:: PROVIDED DATA
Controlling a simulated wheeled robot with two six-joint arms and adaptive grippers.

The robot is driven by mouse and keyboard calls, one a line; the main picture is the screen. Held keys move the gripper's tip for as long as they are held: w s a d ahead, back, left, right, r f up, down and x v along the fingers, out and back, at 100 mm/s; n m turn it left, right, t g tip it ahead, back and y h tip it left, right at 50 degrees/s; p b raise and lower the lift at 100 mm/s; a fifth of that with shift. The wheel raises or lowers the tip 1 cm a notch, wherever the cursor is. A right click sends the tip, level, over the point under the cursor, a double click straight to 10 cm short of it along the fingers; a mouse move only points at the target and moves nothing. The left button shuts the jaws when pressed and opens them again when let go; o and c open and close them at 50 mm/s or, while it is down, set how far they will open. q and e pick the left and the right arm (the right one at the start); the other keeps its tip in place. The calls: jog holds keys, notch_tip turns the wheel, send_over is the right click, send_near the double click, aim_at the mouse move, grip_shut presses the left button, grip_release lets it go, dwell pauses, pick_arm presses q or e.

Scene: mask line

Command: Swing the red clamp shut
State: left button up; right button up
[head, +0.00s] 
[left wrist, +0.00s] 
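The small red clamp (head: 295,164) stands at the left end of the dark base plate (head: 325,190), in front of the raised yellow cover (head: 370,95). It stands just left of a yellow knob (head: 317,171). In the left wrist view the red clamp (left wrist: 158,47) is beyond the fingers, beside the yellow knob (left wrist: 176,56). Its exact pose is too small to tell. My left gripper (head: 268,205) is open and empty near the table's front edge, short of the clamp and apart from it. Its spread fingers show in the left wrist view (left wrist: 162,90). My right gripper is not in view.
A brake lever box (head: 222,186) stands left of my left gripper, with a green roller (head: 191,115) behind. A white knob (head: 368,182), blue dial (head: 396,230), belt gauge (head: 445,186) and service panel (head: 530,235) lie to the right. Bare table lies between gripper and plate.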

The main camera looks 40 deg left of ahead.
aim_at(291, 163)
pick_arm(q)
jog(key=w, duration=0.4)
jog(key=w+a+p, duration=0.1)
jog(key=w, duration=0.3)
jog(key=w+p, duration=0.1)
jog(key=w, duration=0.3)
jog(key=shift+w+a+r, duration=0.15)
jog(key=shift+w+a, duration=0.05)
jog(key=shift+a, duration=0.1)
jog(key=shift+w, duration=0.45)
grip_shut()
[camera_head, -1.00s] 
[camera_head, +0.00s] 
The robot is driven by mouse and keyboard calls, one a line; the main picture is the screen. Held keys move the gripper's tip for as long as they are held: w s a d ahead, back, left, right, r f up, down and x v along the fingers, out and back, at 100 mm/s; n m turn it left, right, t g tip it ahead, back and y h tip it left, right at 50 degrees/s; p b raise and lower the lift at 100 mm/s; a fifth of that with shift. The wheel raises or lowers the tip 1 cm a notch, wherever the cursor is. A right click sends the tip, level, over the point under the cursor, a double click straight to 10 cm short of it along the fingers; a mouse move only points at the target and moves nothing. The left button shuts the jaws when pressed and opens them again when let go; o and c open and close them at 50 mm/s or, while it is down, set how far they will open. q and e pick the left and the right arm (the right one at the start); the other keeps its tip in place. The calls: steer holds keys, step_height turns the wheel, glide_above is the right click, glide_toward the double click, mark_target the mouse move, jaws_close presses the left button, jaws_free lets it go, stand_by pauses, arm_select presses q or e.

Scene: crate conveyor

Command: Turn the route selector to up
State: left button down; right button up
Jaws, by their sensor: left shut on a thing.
::::
WHAT THE TASK REQUIRES
Extract the complete data, matching each line exactly.

ANSWER TO THE EXERCISE
Controlling a simulated wheeled robot with two six-joint arms and adaptive grippers.

The robot is driven by mouse and keyboard calls, one a line; the main picture is the screen. Held keys move the gripper's tip for as long as they are held: w s a d ahead, back, left, right, r f up, down and x v along the fingers, out and back, at 100 mm/s; n m turn it left, right, t g tip it ahead, back and y h tip it left, right at 50 degrees/s; p b raise and lower the lift at 100 mm/s; a fifth of that with shift. The wheel raises or lowers the tip 1 cm a notch, wherever the cursor is. A right click sends the tip, level, over the point under the cursor, a double click straight to 10 cm short of it along the fingers; a mouse move only points at the target and moves nothing. The left button shuts the jaws when pressed and opens them again when let go; o and c open and close them at 50 mm/s or, while it is down, set how far they will open. q and e pick the left and the right arm (the right one at the start); the other keeps its tip in place. The calls: jog holds keys, notch_tip turns the wheel, send_over is the right click, send_near the double click, aim_at the mouse move, grip_shut presses the left button, grip_release lets it go, dwell pauses, pick_arm presses q or e.

Scene: mask line

Command: Swing the red clamp shut
State: left button up; right button up
[head, +0.00s] 
[left wrist, +0.00s] 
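The small red clamp (head: 295,164) stands at the left end of the dark base plate (head: 325,190), in front of the raised yellow cover (head: 370,95). It stands just left of a yellow knob (head: 317,171). In the left wrist view the red clamp (left wrist: 158,47) is beyond the fingers, beside the yellow knob (left wrist: 176,56). Its exact pose is too small to tell. My left gripper (head: 268,205) is open and empty near the table's front edge, short of the clamp and apart from it. Its spread fingers show in the left wrist view (left wrist: 162,90). My right gripper is not in view.
A brake lever box (head: 222,186) stands left of my left gripper, with a green roller (head: 191,115) behind. A white knob (head: 368,182), blue dial (head: 396,230), belt gauge (head: 445,186) and service panel (head: 530,235) lie to the right. Bare table lies between gripper and plate.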

The main camera looks 40 deg left of ahead.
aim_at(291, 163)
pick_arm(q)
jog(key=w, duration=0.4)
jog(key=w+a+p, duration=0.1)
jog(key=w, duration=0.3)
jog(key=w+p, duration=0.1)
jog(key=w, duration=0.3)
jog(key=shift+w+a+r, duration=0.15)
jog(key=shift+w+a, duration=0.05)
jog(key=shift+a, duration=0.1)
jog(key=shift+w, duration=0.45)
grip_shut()
[camera_head, -1.00s] 
[camera_head, +0.00s] 
The robot is driven by mouse and keyboard calls, one a line; the main picture is the screen. Held keys move the gripper's tip for as long as they are held: w s a d ahead, back, left, right, r f up, down and x v along the fingers, out and back, at 100 mm/s; n m turn it left, right, t g tip it ahead, back and y h tip it left, right at 50 degrees/s; p b raise and lower the lift at 100 mm/s; a fifth of that with shift. The wheel raises or lowers the tip 1 cm a notch, wherever the cursor is. A right click sends the tip, level, over the point under the cursor, a double click straight to 10 cm short of it along the fingers; a mouse move only points at the target and moves nothing. The left button shuts the jaws when pressed and opens them again when let go; o and c open and close them at 50 mm/s or, while it is down, set how far they will open. q and e pick the left and the right arm (the right one at the start); the other keeps its tip in place. The calls: steer holds keys, step_height turns the wheel, glide_above is the right click, glide_toward the double click, mark_target the mouse move, jaws_close presses the left button, jaws_free lets it go, stand_by pauses, arm_select presses q or e.

Scene: crate conveyor

Command: Turn the route selector to up
State: left button down; right button up
Jaws, by their sensor: left shut on a thing.

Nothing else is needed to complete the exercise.